__Exercise__
Write out the listing from the line with "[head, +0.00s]" to the line with "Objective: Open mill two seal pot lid", both lines included, exactly and nothing beyond. Leave pictures out.

[Robot trajectory data]
----------

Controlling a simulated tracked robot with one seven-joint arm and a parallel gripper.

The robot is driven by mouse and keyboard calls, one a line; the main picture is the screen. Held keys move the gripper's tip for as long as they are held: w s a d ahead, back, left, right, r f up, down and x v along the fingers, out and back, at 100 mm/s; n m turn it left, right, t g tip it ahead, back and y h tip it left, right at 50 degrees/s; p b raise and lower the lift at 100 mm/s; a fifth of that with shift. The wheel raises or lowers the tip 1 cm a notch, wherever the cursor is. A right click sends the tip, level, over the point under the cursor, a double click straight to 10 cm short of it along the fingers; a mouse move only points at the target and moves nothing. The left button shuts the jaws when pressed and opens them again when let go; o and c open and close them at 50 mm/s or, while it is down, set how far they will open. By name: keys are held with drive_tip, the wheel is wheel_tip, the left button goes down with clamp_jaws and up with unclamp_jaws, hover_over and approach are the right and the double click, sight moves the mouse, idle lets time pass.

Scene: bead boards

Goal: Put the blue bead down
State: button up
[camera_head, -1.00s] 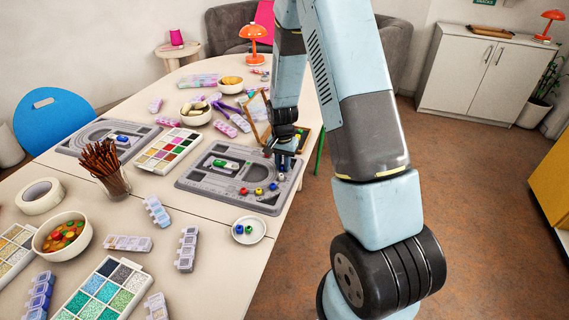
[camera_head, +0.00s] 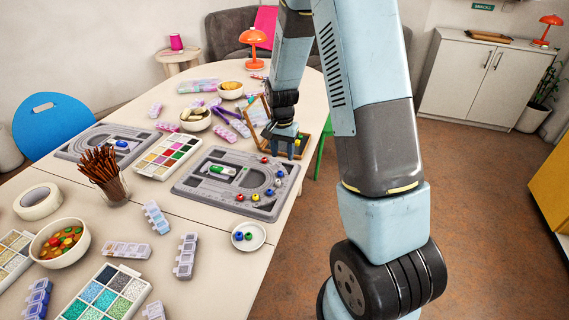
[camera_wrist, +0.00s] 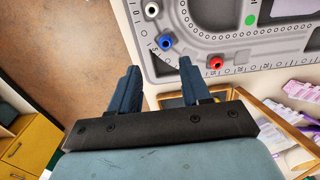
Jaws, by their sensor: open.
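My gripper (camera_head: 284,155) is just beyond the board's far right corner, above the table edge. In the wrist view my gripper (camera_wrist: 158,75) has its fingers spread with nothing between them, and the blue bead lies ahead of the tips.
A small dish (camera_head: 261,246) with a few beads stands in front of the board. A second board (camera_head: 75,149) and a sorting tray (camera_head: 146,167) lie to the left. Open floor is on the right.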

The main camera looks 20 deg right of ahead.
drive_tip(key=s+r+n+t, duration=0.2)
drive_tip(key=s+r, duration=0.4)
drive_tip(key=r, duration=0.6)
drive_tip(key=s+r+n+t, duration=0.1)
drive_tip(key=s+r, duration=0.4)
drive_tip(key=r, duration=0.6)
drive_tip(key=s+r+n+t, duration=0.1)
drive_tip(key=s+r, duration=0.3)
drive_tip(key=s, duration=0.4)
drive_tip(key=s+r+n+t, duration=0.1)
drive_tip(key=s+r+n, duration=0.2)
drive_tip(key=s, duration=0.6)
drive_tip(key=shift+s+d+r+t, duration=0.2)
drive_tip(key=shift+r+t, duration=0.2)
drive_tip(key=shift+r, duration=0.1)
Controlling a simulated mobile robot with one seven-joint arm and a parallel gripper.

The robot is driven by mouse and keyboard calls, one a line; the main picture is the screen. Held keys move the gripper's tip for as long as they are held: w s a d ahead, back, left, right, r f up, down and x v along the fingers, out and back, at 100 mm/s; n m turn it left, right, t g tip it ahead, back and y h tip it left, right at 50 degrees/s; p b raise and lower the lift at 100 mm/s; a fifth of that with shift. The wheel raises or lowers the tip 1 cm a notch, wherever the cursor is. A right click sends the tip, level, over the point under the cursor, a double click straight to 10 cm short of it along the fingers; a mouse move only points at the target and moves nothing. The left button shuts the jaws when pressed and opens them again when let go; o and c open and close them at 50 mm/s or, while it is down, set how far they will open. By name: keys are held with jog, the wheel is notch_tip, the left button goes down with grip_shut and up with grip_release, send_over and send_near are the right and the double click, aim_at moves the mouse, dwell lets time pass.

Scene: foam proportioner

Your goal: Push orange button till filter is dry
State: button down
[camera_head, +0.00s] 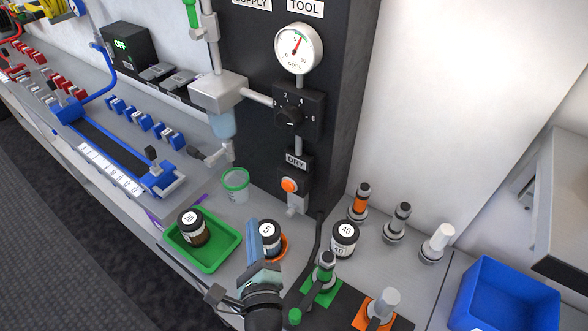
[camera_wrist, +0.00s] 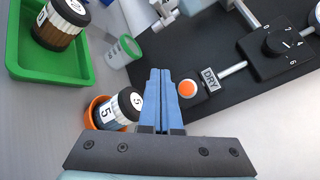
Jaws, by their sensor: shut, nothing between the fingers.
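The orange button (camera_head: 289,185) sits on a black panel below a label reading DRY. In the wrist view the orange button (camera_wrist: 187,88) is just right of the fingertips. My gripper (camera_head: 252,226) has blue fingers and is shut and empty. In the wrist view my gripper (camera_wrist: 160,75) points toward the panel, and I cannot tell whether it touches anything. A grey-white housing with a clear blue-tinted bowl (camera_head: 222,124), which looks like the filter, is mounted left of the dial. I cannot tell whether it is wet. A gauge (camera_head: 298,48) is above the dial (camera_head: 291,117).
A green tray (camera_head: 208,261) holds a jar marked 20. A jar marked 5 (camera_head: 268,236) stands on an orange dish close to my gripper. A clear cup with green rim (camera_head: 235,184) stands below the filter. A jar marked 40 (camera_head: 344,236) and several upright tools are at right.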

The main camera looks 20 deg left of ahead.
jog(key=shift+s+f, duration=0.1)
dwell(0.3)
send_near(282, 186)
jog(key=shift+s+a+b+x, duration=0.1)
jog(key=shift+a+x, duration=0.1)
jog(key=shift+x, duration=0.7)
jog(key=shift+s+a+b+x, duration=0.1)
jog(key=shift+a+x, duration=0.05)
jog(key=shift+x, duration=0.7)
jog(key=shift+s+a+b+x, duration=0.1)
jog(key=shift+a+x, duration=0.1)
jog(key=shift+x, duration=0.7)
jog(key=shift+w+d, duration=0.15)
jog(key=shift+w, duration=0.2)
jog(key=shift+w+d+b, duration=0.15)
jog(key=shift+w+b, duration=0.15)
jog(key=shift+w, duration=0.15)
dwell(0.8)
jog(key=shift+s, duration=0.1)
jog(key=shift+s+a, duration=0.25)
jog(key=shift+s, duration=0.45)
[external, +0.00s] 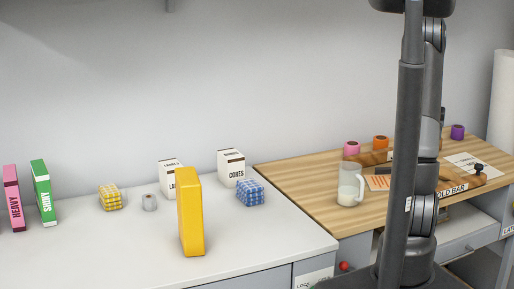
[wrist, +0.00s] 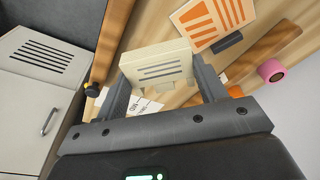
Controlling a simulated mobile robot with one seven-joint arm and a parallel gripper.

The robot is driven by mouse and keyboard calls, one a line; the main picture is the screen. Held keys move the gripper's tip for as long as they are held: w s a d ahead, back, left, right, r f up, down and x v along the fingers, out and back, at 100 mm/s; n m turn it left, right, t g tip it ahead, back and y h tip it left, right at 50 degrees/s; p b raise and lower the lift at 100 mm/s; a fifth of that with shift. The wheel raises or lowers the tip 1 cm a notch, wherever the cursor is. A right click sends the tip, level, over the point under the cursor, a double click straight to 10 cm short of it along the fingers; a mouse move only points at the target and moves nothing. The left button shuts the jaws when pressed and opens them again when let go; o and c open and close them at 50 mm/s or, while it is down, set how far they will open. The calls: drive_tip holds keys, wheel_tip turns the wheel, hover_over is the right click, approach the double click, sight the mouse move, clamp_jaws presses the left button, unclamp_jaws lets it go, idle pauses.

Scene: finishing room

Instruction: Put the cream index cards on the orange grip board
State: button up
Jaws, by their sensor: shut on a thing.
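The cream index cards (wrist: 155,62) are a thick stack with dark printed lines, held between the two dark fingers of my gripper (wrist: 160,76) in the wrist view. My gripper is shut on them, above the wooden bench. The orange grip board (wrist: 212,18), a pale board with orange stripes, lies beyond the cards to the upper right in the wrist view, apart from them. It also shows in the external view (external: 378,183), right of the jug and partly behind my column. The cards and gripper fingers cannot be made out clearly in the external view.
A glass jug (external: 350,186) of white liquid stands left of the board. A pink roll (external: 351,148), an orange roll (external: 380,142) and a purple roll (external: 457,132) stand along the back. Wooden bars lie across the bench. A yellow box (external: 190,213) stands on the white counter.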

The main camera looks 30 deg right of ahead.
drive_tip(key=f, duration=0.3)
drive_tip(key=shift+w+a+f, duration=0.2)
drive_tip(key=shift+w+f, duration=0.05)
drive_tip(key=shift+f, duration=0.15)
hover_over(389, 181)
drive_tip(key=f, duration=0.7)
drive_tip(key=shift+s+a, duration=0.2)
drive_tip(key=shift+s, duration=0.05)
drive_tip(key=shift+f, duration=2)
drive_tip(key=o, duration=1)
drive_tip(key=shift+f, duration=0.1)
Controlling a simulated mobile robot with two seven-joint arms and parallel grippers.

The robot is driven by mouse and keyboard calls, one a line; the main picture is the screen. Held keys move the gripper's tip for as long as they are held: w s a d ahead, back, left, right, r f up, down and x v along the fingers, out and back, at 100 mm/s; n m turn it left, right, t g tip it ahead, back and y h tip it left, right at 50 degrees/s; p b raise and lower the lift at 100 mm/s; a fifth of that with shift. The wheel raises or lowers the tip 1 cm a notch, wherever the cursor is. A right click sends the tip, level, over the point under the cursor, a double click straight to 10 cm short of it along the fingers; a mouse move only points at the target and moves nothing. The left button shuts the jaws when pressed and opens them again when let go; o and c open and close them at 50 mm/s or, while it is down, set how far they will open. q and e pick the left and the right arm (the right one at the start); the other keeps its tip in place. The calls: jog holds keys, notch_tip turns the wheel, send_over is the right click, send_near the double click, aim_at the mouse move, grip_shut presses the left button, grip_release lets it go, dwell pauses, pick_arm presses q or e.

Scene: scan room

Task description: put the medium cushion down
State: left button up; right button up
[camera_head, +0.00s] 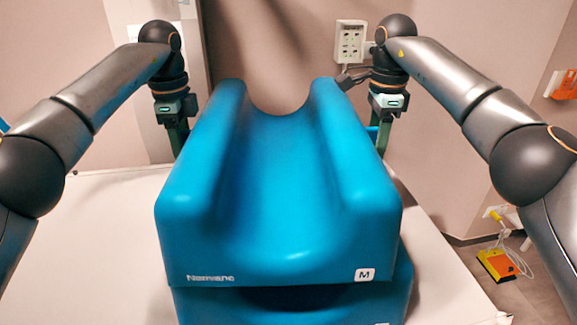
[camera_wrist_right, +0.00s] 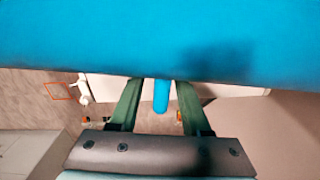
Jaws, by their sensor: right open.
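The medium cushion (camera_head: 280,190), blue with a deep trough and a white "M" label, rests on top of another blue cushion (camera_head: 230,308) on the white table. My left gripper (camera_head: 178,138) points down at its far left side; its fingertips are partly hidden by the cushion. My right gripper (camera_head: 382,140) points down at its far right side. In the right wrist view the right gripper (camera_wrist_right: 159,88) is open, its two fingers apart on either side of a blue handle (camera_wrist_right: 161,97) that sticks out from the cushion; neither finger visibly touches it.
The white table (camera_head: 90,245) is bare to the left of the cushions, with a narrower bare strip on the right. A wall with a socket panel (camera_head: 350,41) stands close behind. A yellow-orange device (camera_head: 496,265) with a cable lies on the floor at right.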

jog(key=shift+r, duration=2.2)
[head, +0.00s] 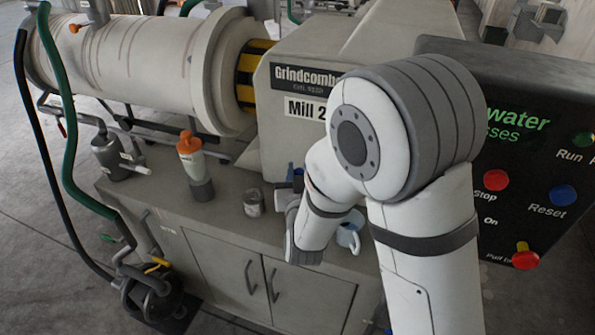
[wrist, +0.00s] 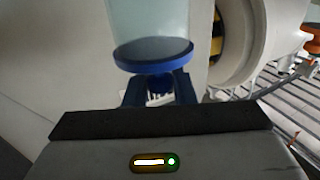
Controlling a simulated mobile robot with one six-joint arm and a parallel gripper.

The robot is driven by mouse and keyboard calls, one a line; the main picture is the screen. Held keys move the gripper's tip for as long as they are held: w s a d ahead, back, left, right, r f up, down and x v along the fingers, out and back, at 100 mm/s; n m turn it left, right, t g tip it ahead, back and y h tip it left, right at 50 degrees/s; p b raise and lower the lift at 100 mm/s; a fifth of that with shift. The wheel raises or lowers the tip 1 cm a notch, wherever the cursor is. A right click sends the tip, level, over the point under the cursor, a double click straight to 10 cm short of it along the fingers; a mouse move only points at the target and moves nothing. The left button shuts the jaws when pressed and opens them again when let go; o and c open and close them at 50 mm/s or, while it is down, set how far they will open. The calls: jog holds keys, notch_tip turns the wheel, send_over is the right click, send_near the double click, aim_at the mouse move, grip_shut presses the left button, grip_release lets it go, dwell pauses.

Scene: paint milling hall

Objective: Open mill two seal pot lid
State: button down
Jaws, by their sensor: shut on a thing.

----------

__Response for this exercise__
[head, +0.00s] 
[wrist, +0.00s] 
Controlling a simulated mobile robot with one six-joint arm and a parallel gripper.

The robot is driven by mouse and keyboard calls, one a line; the main picture is the screen. Held keys move the gripper's tip for as long as they are held: w s a d ahead, back, left, right, r f up, down and x v along the fingers, out and back, at 100 mm/s; n m turn it left, right, t g tip it ahead, back and y h tip it left, right at 50 degrees/s; p b raise and lower the lift at 100 mm/s; a fifth of that with shift. The wheel raises or lowers the tip 1 cm a notch, wherever the cursor is. A right click sends the tip, level, over the point under the cursor, a double click straight to 10 cm short of it along the fingers; a mouse move only points at the target and moves nothing. The left button shuts the jaws when pressed and opens them again when let go; o and c open and close them at 50 mm/s or, while it is down, set how far they will open. The calls: jog holds keys, notch_tip turns the wheel, send_over is the right click, send_near the double click, aim_at the mouse move, grip_shut presses the left button, grip_release lets it go, dwell pauses.

Scene: paint milling hall

Objective: Open mill two seal pot lid

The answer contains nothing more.